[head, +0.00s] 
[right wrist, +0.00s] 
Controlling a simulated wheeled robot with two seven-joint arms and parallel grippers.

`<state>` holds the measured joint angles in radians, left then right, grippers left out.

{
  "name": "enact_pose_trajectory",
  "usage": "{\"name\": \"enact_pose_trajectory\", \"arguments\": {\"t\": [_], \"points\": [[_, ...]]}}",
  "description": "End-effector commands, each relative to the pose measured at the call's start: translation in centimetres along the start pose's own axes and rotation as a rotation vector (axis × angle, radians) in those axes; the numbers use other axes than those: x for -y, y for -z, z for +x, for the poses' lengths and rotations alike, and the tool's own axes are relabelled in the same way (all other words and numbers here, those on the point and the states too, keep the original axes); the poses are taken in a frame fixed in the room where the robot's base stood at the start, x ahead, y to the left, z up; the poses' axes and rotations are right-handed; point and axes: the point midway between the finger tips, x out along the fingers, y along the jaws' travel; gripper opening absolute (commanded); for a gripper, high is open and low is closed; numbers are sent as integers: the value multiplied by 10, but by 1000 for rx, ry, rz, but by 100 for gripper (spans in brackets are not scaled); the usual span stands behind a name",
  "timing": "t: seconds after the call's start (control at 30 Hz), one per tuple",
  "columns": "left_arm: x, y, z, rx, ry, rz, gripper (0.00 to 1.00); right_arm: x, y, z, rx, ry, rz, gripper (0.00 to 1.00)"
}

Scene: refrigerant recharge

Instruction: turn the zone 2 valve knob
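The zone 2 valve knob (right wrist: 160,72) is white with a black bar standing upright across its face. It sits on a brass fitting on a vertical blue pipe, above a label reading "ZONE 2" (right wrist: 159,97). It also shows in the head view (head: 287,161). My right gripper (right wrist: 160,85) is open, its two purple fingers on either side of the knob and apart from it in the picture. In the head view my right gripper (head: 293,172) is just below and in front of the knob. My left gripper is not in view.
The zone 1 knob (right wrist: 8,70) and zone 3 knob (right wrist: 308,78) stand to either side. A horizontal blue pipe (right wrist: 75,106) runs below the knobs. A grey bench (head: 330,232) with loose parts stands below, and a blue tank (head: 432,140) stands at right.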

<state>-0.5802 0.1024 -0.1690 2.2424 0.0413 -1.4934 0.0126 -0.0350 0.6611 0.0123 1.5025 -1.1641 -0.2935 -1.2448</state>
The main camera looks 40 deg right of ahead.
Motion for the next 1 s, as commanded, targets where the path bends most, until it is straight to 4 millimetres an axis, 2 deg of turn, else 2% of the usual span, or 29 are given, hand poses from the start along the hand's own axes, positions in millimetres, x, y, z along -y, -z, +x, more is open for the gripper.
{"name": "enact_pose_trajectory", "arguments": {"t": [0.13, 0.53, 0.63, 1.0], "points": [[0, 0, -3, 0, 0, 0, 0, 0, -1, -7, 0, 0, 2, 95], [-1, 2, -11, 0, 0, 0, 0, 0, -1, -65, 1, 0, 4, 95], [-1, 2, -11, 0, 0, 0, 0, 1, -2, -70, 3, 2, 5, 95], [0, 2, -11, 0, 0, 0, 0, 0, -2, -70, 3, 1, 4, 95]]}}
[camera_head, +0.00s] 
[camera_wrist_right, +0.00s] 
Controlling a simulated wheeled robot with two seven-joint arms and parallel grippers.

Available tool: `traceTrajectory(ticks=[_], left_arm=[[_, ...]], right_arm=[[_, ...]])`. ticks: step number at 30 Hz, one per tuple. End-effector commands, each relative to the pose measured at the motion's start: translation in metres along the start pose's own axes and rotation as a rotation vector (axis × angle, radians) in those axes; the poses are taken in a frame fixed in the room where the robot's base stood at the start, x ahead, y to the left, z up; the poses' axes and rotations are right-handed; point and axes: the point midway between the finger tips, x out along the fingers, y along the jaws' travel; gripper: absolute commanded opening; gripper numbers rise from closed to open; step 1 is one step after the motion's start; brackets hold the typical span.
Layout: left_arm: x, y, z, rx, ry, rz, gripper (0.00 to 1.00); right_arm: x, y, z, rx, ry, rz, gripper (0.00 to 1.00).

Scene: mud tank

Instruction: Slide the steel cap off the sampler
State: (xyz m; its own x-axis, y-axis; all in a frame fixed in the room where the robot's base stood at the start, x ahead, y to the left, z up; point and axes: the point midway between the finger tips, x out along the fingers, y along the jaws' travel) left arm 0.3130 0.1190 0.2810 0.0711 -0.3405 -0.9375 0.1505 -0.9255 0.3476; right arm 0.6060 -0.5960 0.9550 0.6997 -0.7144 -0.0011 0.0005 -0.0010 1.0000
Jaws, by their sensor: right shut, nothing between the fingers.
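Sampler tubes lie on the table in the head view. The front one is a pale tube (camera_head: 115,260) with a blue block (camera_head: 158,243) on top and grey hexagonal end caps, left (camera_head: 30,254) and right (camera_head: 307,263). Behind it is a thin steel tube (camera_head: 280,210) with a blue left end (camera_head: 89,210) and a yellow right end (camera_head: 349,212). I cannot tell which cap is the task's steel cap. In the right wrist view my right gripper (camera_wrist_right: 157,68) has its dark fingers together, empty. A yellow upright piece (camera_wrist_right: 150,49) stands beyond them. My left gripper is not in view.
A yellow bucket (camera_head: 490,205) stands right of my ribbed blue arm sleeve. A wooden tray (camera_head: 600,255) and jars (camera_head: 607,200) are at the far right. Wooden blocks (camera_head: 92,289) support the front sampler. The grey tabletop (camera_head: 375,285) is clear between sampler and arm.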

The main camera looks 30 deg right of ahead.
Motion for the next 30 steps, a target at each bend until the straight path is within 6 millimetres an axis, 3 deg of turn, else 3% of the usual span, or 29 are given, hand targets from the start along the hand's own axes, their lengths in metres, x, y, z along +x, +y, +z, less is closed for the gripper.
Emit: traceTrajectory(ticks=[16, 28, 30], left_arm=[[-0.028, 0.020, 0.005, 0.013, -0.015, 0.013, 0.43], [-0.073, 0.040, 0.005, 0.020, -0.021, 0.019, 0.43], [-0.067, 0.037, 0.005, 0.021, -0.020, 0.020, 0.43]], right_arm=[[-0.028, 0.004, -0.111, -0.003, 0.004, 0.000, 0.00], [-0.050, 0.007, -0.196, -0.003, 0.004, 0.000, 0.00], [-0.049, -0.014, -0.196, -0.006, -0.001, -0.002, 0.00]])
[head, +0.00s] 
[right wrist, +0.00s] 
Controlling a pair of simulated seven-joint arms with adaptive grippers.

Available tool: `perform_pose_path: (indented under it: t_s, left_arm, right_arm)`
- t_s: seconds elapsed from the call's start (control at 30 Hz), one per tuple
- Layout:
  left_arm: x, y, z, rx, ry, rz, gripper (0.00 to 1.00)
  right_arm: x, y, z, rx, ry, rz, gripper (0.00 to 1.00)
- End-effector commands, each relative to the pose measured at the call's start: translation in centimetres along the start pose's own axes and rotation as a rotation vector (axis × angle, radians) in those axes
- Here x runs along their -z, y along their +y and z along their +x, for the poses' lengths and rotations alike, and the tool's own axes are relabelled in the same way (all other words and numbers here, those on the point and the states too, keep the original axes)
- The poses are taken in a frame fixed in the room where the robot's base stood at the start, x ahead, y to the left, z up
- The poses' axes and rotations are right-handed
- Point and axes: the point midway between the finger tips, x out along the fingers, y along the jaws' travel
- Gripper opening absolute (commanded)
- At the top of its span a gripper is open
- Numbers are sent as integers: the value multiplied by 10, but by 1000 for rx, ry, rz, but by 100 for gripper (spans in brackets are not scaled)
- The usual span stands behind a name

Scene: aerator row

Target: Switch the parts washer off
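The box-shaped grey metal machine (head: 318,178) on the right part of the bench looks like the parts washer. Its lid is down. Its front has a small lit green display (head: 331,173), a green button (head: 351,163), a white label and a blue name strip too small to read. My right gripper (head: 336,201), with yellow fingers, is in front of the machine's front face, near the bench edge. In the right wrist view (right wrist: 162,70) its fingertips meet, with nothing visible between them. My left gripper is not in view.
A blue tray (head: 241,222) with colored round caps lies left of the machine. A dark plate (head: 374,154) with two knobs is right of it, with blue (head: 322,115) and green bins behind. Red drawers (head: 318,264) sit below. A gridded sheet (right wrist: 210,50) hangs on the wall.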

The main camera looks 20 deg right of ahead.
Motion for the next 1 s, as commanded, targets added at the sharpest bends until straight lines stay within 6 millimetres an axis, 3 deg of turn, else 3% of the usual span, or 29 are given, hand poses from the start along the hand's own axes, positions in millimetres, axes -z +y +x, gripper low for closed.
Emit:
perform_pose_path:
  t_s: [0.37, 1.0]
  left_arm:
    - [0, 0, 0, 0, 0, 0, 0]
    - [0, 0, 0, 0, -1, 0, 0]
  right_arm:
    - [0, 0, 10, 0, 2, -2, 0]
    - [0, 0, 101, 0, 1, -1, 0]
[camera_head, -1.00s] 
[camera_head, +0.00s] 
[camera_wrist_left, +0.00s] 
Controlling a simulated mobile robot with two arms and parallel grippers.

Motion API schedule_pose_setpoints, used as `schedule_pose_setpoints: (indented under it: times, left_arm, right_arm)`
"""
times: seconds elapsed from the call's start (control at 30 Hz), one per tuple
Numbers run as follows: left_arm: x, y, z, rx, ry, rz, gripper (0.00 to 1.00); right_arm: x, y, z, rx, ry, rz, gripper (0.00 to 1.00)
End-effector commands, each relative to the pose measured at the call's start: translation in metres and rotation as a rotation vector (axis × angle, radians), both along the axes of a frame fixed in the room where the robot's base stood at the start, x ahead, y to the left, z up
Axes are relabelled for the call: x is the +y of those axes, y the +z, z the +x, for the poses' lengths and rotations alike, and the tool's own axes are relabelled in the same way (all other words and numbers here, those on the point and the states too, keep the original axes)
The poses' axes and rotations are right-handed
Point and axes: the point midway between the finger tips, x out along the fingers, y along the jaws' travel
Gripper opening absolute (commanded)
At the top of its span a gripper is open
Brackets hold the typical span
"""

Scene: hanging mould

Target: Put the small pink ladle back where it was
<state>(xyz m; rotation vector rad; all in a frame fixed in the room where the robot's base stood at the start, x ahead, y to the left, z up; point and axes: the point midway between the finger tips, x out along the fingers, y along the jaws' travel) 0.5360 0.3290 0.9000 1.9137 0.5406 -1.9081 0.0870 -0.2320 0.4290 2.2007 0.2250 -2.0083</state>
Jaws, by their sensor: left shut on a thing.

☆ ☆ ☆

Print exactly the lines above from the one with "[camera_wrist_left, +0.00s]" to the one with "Numbers run as", including both.

[camera_wrist_left, +0.00s] 
Controlling a simulated mobile robot with two arms and parallel grippers.

Motion API schedule_pose_setpoints, used as `schedule_pose_setpoints: (indented under it: times, left_arm, right_arm)`
"""
times: seconds elapsed from the call's start (control at 30 Hz), one per tuple
Numbers run as follows: left_arm: x, y, z, rx, ry, rz, gripper (0.00 to 1.00); right_arm: x, y, z, rx, ry, rz, gripper (0.00 to 1.00)

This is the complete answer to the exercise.